Chi vuole attenderlo la sera seguente può calcolare un anticipo di circa mezz'ora. In dodici rivoluzioni di due ore e 2 minuti, il corridore dei cieli si assicura un vantaggio di 24 primi circa su 24 ore.
Fu ammirevole la scelta dell'orbita di Echo che fa sì che esso corra quasi sempre nella luce solare e sia visibile tanto frequentemente dalle parti della Terra immerse nell'ombra notturna.
Ogni comune osservatore può constatare oggi in Italia e altrove che il fenomenale satelloon non ha perduta la sua orbita, che passa dove passava in agosto, che è come allora brillante, con strani sprazzi di bagliore, e che non ha perduta una battuta sul suo periodo di rivoluzione, letto su un orologio da tasca. Sono osservazioni formidabili e pacifiche per tutti.
Ma per affermarle non occorre una laurea in matematica e l'acquisto di una calcolatrice elettronica. I ciarlatani, i pubblicisti di mestiere, non trovano, in simili casi, nulla da dire. Per le verità a prova di intrallazzo mercantile, la loro formola è sacra: no comment!

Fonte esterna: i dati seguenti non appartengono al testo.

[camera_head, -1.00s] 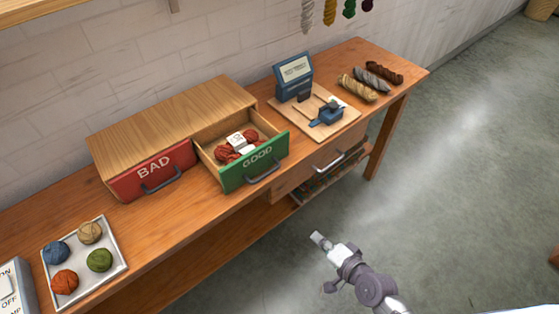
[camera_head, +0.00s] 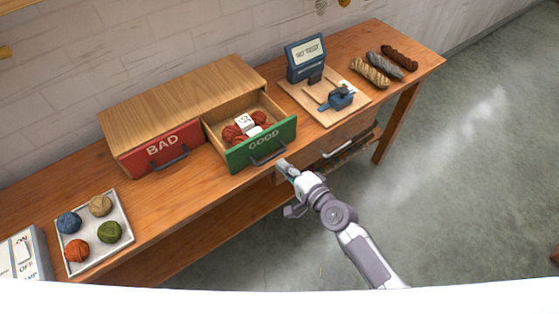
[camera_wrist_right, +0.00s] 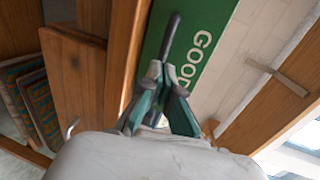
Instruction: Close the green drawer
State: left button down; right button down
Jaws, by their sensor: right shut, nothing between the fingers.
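The green drawer (camera_head: 240,156), marked GOOD, stands pulled out from the wooden cabinet on the bench. A red wool skein with a white label (camera_head: 244,127) lies inside it. The drawer's dark handle (camera_head: 268,155) is on its front. My right gripper (camera_head: 283,165) is shut and empty, close in front of the drawer front near the handle. In the right wrist view its fingertips (camera_wrist_right: 160,72) are at the lower end of the handle (camera_wrist_right: 170,36) against the green front (camera_wrist_right: 190,65); I cannot tell whether they touch. My left gripper is not in view.
The shut red drawer (camera_head: 158,152), marked BAD, is left of the green one. A tray (camera_head: 66,240) with several wool balls lies at left. A wooden board (camera_head: 300,95) with a blue device is at right, beside several twisted skeins (camera_head: 370,72). A bench drawer (camera_head: 318,148) is below.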

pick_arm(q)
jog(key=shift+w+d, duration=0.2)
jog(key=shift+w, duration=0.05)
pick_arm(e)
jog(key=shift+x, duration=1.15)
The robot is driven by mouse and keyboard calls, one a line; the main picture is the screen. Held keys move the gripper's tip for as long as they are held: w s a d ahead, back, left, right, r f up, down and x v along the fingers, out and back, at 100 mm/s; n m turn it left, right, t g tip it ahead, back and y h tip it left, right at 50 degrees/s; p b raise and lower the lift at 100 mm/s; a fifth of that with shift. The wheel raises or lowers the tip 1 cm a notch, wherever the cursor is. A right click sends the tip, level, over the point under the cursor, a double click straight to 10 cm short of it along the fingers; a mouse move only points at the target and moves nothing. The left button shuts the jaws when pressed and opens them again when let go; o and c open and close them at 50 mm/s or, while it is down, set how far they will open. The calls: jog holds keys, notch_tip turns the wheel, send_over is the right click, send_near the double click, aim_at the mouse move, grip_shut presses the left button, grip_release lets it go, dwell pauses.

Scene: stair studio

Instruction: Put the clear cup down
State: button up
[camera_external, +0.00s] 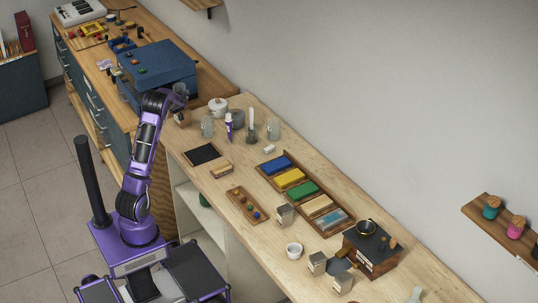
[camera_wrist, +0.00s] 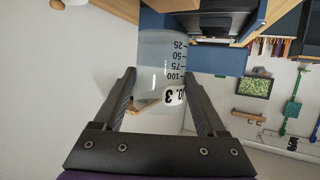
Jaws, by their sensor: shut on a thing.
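The clear cup (camera_wrist: 158,62) is a translucent measuring cup with black graduation marks and printed numbers. In the wrist view it stands between the two dark fingers of my gripper (camera_wrist: 160,76), which is shut on it. In the external view my gripper (camera_external: 181,101) is at the end of the raised purple arm, near the blue box and the far end of the light wooden bench (camera_external: 228,183).
A white pot (camera_external: 218,106), a clear glass vessel (camera_external: 208,127) and a purple bottle (camera_external: 228,126) stand close on the right. A black mat (camera_external: 202,154) and a tray of coloured blocks (camera_external: 318,226) lie nearer.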

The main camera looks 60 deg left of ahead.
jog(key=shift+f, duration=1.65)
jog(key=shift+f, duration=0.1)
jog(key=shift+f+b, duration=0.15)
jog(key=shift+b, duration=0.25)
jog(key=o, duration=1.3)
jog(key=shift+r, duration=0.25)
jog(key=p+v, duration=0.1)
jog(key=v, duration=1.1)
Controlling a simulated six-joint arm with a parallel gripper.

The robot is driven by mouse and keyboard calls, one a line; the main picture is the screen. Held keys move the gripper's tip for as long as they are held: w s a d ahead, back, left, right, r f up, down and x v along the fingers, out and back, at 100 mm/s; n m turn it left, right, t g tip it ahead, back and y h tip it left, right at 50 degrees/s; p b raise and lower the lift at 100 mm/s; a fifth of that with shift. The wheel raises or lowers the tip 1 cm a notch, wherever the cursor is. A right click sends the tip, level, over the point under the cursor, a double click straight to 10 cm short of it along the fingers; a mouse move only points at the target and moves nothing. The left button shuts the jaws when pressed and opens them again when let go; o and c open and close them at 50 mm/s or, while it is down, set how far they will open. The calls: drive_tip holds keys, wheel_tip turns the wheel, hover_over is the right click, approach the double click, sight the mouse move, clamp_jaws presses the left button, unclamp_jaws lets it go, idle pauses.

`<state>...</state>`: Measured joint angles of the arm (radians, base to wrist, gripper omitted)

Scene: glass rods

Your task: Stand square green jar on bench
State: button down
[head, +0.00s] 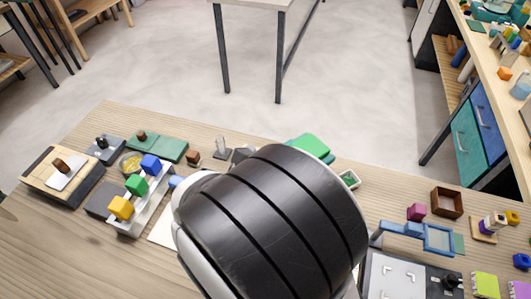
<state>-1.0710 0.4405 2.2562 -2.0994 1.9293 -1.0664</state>
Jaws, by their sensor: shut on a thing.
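My gripper is hidden behind the thick black and white link of my own arm, which fills the middle of the head view. I cannot see its fingers or anything between them. A green block-like top (136,185) sits between a yellow one (120,207) and a blue one (151,164) on a pale rack (133,221) left of my arm. A rounded green piece (311,146) shows just beyond the arm, its lower part hidden. I cannot tell whether either green thing is the square green jar. The bench (115,120) is light wood.
At left are a wooden board (40,186) and a green mat (168,148). A small dish (349,179) lies right of my arm. Further right are a brown open box (447,203), a blue frame (438,238) and a grey plate (395,280). The far-left bench edge is clear.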

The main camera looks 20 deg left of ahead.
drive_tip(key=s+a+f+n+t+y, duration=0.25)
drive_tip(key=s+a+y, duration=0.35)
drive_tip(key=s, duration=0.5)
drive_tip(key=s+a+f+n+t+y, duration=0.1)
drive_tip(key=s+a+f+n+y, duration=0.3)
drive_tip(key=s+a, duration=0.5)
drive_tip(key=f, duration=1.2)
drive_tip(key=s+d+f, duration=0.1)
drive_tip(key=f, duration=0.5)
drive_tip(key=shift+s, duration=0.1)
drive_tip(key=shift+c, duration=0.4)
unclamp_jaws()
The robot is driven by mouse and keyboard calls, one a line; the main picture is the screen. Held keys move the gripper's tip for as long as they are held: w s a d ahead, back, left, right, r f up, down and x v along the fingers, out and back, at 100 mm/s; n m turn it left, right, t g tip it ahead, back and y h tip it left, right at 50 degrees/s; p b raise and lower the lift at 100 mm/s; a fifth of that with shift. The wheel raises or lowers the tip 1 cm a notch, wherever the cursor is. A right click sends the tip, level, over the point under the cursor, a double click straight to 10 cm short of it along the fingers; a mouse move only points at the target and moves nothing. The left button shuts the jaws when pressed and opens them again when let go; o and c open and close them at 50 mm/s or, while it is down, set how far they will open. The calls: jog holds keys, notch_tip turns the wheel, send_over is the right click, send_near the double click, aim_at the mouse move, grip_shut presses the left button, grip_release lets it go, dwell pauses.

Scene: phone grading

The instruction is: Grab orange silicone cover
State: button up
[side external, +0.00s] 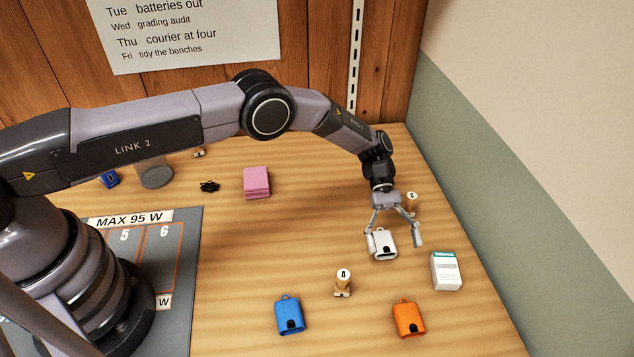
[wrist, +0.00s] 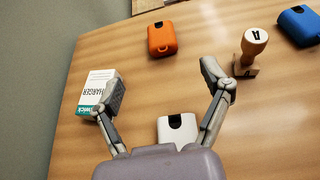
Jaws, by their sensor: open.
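The orange silicone cover (side external: 408,319) lies flat near the front of the table in the side view, with a small loop at its far end. It also shows at the top of the wrist view (wrist: 161,38). My gripper (side external: 394,241) is open, with its fingers spread above and around a white cover (side external: 382,244). In the wrist view, the white cover (wrist: 178,130) sits low between the open fingers of my gripper (wrist: 162,80). The orange cover lies apart from the fingers, beyond the white one. I cannot tell whether the fingers touch the white cover.
A charger box (side external: 446,271) stands right of my gripper. Another stamp (side external: 411,203) stands behind my gripper. A pink stack (side external: 256,182) sits farther back. The table's middle is clear.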

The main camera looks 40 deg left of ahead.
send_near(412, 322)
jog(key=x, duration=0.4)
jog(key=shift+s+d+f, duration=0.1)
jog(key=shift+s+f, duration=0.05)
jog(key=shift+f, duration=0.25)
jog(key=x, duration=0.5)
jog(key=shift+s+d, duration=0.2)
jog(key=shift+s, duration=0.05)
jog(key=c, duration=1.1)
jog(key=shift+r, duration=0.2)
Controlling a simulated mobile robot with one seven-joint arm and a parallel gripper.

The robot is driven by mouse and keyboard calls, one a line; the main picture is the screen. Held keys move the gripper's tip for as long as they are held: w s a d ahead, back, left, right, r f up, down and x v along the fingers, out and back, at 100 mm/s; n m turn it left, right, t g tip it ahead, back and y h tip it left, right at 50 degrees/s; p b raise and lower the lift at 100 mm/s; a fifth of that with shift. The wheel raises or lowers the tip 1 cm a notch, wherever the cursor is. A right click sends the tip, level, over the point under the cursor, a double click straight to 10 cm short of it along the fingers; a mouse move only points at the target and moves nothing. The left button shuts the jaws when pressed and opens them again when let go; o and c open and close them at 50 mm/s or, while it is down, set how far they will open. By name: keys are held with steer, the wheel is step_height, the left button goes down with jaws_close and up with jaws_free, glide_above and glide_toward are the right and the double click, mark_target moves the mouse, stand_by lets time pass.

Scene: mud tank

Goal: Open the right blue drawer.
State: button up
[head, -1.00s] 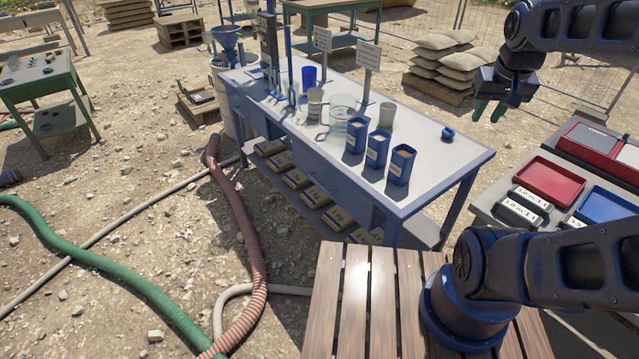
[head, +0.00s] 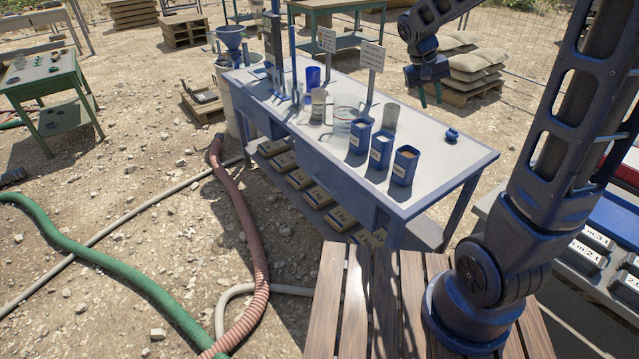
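The blue-grey workbench (head: 440,172) stands in the middle of the head view. Its right blue drawer (head: 336,183) is in the long front side, under the tabletop, and looks closed. A left drawer (head: 251,112) is farther back along the same side. My gripper (head: 430,96) is above and behind the far side of the bench, well apart from the drawers. It points down with its fingertips apart and nothing between them. The drawer's handle is too small to make out.
Blue containers (head: 381,150), a glass vessel and signs stand on the benchtop. Labelled boxes (head: 316,193) fill the lower shelf. A reddish hose (head: 243,215) lies before the bench. Slatted wood (head: 350,300) is under my arm. Trays (head: 615,225) stand at right.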

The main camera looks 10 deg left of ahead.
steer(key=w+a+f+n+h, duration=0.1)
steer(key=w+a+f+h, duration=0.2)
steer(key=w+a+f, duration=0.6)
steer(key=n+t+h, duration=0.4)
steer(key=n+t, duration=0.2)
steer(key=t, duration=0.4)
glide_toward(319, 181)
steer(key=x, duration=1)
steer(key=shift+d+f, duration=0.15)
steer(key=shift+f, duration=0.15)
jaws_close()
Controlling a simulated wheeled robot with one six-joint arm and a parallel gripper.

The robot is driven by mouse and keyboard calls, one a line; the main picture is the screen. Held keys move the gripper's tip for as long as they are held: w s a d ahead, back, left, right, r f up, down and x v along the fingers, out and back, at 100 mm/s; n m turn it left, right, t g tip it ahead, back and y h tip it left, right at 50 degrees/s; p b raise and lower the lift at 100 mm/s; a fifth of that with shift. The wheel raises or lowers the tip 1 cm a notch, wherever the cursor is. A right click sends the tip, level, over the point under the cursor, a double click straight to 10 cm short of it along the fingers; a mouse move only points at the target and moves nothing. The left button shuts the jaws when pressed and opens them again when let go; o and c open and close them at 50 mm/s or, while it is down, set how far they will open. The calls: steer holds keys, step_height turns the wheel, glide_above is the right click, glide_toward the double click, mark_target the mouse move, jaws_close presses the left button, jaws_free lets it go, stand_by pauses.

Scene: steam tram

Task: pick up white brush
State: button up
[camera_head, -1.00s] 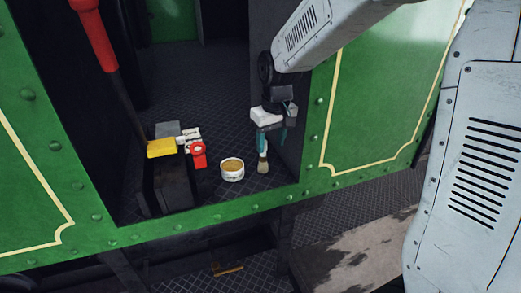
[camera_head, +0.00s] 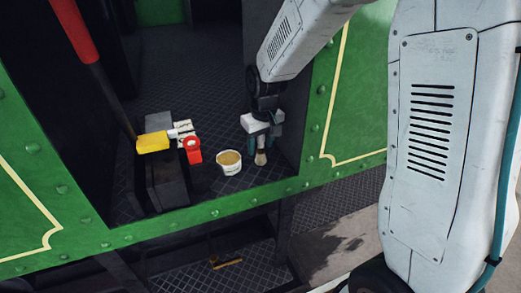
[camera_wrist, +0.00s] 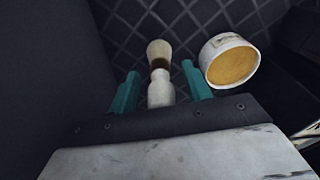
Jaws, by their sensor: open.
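The white brush (camera_wrist: 160,90) has a pale handle and a tuft of tan bristles. In the wrist view it lies between the two teal fingers of my gripper (camera_wrist: 162,92), with its bristle end beyond the fingertips. Gaps show on both sides of the handle, so the fingers are open around it in the picture. In the head view the brush (camera_head: 260,158) shows just below my gripper (camera_head: 262,146), near the right wall of the doorway. The upper handle is hidden behind the gripper.
A round white tub with tan contents (camera_head: 229,162) stands close left of the brush. Farther left are a red item (camera_head: 192,150), a yellow piece (camera_head: 153,142) and a dark block (camera_head: 165,185). The dark right wall of the doorway is close to my gripper.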

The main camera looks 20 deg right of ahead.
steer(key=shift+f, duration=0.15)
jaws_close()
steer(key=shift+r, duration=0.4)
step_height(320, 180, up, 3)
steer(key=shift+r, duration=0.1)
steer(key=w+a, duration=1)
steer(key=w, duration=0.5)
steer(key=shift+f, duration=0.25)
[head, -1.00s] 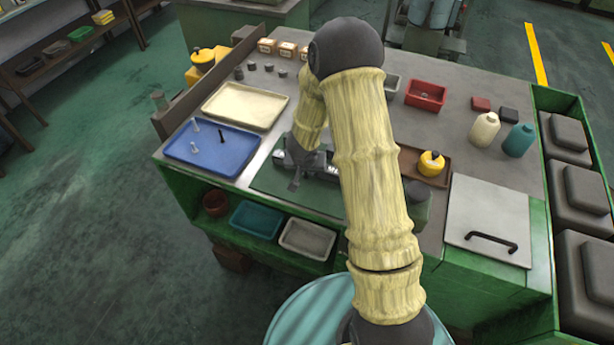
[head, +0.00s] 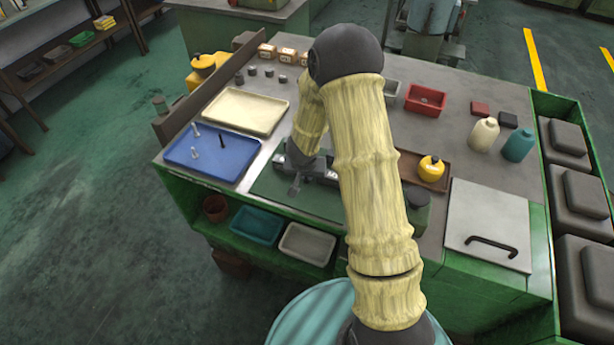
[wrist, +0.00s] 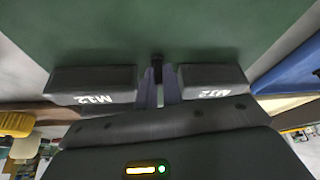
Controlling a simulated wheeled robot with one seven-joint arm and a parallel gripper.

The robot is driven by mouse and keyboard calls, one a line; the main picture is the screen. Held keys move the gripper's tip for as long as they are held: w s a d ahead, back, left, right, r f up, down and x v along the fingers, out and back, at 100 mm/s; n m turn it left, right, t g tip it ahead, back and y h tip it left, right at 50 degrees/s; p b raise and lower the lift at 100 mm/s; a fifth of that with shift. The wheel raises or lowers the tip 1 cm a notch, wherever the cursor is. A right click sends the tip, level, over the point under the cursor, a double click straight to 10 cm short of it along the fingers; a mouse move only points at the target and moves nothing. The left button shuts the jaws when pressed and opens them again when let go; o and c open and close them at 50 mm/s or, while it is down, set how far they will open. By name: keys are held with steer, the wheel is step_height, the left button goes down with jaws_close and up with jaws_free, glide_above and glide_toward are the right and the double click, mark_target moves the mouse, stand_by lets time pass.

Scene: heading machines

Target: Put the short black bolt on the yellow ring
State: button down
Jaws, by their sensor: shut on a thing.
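My gripper (wrist: 158,88) is shut on a small dark bolt (wrist: 157,63), whose end shows between the fingertips in the wrist view. The bolt is over or against a green mat (wrist: 200,25); the gap cannot be told. In the head view the green mat (head: 270,188) lies at the front of the bench, and my arm hides part of it. I cannot make out the yellow ring in either view; my gripper and arm may hide it.
A blue tray (head: 235,165) left of the mat holds pale bolts (head: 195,150) and a dark bolt (head: 221,141). A cream tray (head: 245,108) lies behind it. A yellow pot (head: 431,169) stands right of my arm, near a grey plate with a handle (head: 485,215).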

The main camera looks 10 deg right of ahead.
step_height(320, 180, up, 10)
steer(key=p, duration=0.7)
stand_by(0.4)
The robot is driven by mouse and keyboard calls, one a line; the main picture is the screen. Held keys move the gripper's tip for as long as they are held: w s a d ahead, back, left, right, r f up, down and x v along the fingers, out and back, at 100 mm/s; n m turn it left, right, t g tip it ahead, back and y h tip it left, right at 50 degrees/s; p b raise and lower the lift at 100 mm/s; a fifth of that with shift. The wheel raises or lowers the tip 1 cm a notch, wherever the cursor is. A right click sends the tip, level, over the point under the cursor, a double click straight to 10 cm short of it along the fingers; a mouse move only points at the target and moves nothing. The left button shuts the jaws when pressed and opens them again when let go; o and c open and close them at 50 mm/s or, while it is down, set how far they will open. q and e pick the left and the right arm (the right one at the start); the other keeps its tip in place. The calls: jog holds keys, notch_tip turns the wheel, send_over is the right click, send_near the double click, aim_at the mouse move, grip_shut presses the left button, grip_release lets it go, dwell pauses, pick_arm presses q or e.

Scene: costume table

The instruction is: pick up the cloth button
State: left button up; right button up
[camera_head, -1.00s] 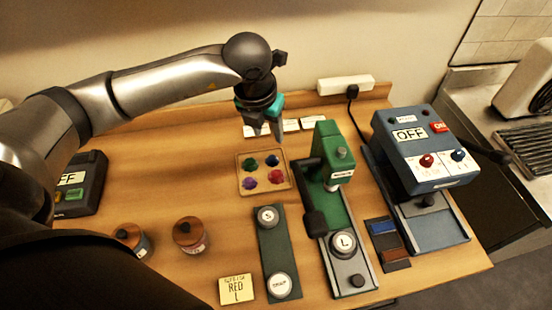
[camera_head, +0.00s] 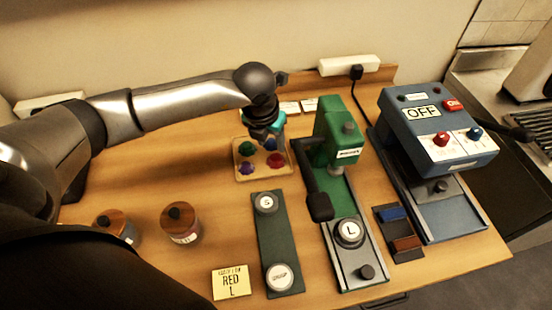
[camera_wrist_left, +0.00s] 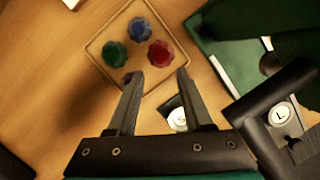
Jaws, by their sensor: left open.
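Coloured cloth buttons lie in a small tan tray (camera_head: 240,178). The red one (camera_head: 276,160) is at the near right, the green one (camera_head: 246,148) at the far left, the purple one (camera_head: 247,168) at the near left. The blue one (camera_head: 270,145) is partly covered by my left gripper (camera_head: 264,134). In the left wrist view, the open, empty fingers (camera_wrist_left: 158,74) hang over the tray's edge. The red button (camera_wrist_left: 161,53) shows just beyond the gap between the tips. The left finger partly hides the purple button (camera_wrist_left: 130,77). My right gripper is not in view.
A green press (camera_head: 338,145) stands right of the tray, with a blue machine (camera_head: 425,130) beyond it. A dark green strip (camera_head: 272,235) with round dies lies in front. A yellow "RED L" card (camera_head: 231,283) and two wooden-lidded jars (camera_head: 181,222) are nearer.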

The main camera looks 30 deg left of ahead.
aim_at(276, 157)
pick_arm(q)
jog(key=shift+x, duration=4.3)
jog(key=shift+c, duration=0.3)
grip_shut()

Da "Il programma comunista" n. 23 del 1960
Note
[1] Echo I rimase in orbita ben otto anni e si disintegrò nel 1968. Nel 1964 fu accompagnato da un gemello, Echo II. L'anello di aghi metallici (dipoli) cui si fa cenno, non fu realizzato a causa dell'opposizione dei radioastronomi, i quali prevedevano disturbi ai loro strumenti. Comunque, il solo riuscire a pensare una sciocchezza simile dimostra che nella faccenda spaziale a volte non solo si scendeva a livelli sottoscientifici ma si davano proprio i numeri. Lanciare in orbita un anello di aghi metallici, per quanto leggeri, significherebbe interdire quella parte di spazio; ovvero significa provocare artificialmente un danno di gran lunga superiore a quello che già si verifica attraverso la saturazione dello spazio utile con una gran quantità di oggetti di tutti i generi, fenomeno che già ha provocato gravi incidenti.